→ Task to carry out: Search the material for "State" and show all lines that contain it.

→ Data for processing:
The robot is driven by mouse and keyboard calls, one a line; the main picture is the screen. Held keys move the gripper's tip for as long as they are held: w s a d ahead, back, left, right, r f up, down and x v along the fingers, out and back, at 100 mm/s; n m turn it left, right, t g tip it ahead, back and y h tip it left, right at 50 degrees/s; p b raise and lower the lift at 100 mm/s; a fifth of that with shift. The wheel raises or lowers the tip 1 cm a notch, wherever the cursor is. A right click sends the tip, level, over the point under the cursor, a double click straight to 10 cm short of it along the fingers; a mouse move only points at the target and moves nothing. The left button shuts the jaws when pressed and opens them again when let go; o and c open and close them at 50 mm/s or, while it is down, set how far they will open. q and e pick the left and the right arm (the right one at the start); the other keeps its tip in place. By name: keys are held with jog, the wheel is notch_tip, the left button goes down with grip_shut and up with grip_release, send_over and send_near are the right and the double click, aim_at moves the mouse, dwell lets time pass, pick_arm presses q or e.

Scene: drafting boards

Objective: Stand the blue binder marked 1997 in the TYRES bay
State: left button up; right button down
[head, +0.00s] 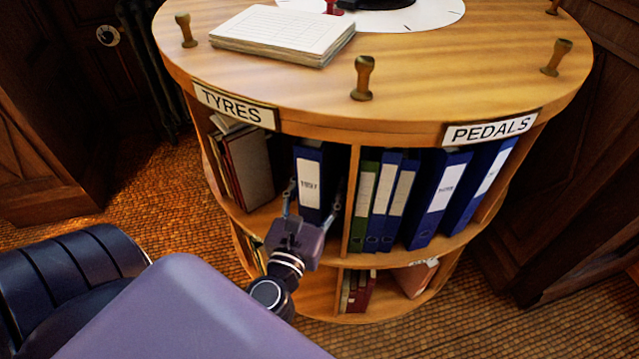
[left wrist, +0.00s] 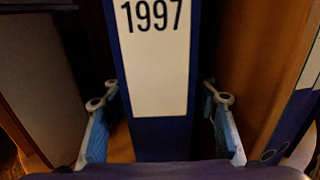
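The blue binder marked 1997 (head: 310,207) stands upright in the TYRES bay, at its right side near the wooden divider, spine facing out. Its white label also shows in the left wrist view, where the binder (left wrist: 163,138) fills the middle. The TYRES sign (head: 235,106) is on the rim above the bay. My left gripper (head: 314,193) is in front of the binder, with one finger on each side of its spine. Gaps show between fingers and binder in the left wrist view, so the gripper (left wrist: 162,95) is open. My right gripper is not in view.
Brown and grey volumes (head: 248,170) lean at the bay's left, with a dark gap before the binder. Right of the divider (head: 352,200), the PEDALS (head: 490,130) bay holds a green binder (head: 364,205) and several blue ones. A lower shelf holds more books.

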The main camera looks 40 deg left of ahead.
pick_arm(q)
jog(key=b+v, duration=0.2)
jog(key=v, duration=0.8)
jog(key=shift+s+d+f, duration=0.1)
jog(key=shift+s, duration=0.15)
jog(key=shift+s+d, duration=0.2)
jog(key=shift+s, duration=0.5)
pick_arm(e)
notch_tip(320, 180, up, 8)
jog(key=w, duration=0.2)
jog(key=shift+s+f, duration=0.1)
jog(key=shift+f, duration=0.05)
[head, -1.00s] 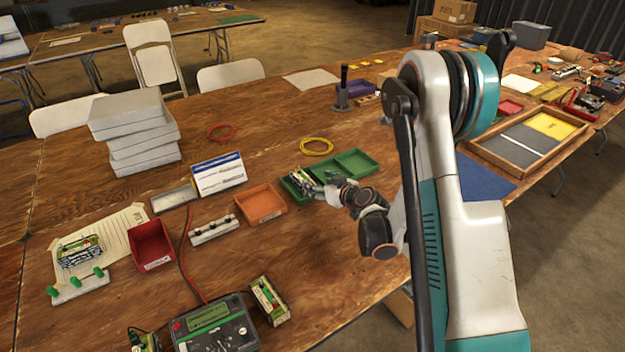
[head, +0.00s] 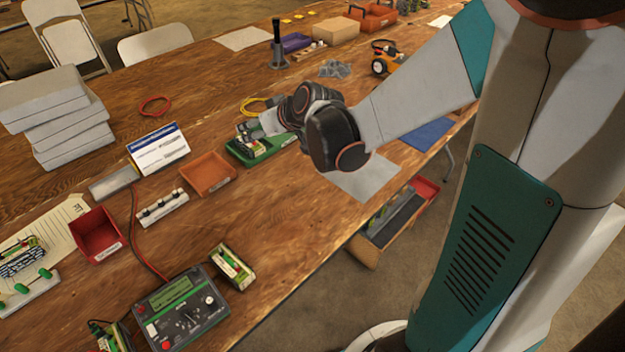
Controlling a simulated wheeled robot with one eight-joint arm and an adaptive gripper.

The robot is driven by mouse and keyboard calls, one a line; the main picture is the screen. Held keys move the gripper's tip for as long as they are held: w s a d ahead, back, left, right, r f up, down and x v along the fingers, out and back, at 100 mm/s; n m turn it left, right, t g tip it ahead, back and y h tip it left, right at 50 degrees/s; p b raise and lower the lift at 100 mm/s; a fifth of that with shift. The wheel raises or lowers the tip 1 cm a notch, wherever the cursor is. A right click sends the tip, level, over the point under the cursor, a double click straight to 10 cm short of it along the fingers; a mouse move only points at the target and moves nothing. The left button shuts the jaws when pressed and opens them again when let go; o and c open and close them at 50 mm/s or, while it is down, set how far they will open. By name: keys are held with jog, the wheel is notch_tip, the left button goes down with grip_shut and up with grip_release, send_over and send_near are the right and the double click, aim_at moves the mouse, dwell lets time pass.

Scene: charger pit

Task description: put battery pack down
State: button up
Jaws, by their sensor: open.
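My gripper (head: 249,129) is at the green tray (head: 275,149), near the middle of the table. The jaws are open, small and partly hidden in this view. A battery pack (head: 250,146) with green and pale parts is in the tray's left part, just below the fingers. I cannot tell whether the fingers still touch it. Another battery pack (head: 232,266) lies on the table beside the grey tester (head: 180,312).
An orange tray (head: 208,174), a white card stand (head: 158,149) and a red bin (head: 96,235) are left of the green tray. A yellow cable coil (head: 253,105) lies behind it. A black-handled tool (head: 278,50) stands upright farther back. Bare wood lies in front.

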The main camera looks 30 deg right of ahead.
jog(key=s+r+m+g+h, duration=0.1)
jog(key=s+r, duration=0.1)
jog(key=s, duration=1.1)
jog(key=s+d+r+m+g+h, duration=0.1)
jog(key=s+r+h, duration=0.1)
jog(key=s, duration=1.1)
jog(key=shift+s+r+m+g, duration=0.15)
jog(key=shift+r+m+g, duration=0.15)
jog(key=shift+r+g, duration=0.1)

→ Answer to the exercise:
State: left button up; right button down
State: button up

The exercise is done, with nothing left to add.